PROBLEM STATEMENT
Using the listing below, give the number of lines where "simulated" appears, and nothing else.
+--
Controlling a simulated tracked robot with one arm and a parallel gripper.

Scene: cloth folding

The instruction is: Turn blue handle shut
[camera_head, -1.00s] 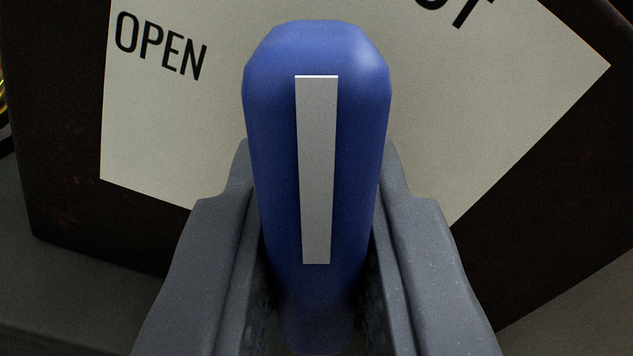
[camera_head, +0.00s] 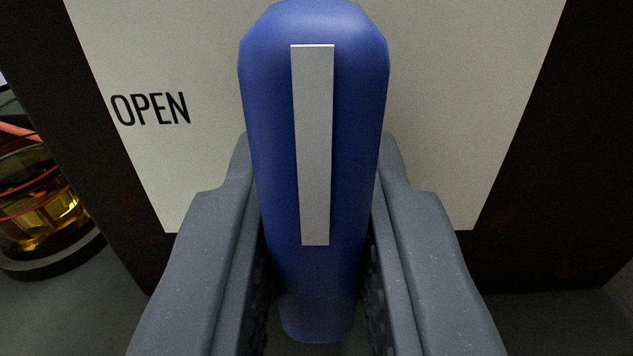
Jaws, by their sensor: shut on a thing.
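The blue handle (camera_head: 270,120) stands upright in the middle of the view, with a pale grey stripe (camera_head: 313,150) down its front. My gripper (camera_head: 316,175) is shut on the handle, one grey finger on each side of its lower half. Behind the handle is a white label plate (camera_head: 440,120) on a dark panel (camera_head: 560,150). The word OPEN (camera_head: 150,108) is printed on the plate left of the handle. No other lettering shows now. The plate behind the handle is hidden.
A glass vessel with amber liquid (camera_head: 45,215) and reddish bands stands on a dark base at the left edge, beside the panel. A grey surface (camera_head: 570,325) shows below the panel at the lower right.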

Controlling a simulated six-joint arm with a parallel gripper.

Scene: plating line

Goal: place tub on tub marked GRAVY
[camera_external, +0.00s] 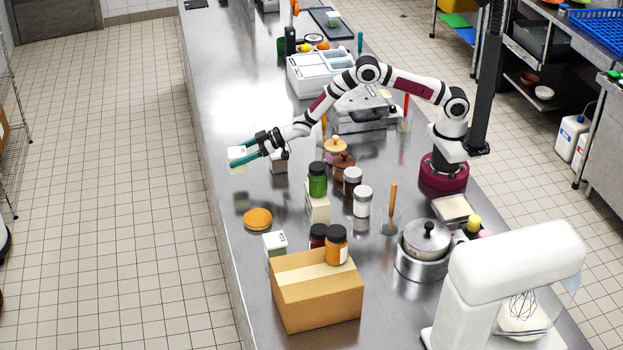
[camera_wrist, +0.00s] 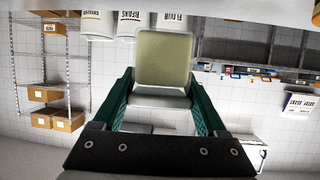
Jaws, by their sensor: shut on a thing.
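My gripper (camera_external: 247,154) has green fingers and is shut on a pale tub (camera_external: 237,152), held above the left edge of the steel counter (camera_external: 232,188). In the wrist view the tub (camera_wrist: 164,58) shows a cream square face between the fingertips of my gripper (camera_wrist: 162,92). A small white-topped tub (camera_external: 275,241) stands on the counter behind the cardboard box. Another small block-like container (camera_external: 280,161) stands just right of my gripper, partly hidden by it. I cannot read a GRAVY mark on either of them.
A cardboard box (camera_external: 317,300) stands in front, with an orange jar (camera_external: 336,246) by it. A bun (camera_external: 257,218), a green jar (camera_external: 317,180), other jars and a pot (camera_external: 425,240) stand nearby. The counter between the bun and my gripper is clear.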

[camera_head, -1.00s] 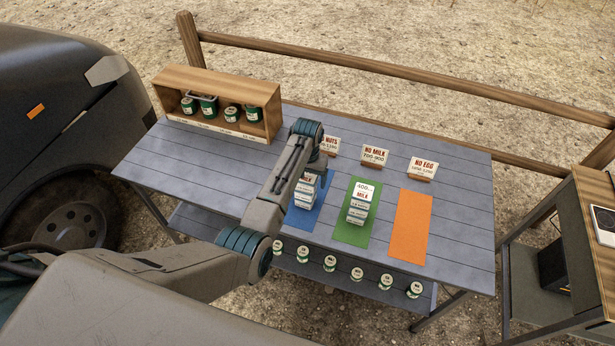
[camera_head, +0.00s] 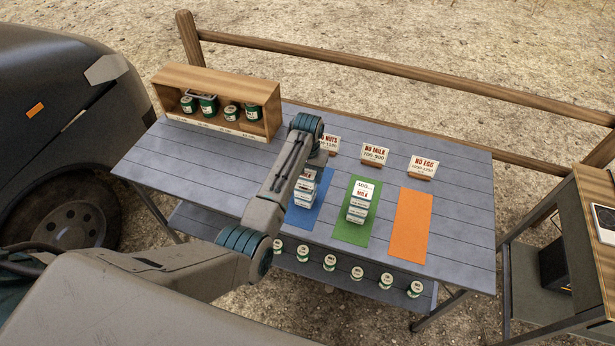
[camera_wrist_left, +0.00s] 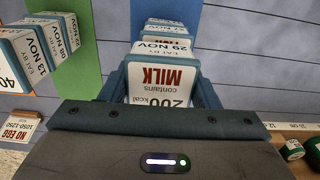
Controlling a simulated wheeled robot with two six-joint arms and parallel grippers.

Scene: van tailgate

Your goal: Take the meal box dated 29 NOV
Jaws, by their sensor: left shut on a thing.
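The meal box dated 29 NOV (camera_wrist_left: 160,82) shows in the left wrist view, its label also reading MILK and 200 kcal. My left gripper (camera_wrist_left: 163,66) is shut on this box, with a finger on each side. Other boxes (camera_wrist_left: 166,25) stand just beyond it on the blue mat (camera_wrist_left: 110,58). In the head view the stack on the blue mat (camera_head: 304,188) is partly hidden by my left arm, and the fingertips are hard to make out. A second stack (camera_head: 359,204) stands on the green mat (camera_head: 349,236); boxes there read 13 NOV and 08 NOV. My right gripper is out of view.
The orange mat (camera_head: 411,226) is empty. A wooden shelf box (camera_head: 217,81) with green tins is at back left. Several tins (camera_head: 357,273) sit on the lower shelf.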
+--
FULL RESPONSE
3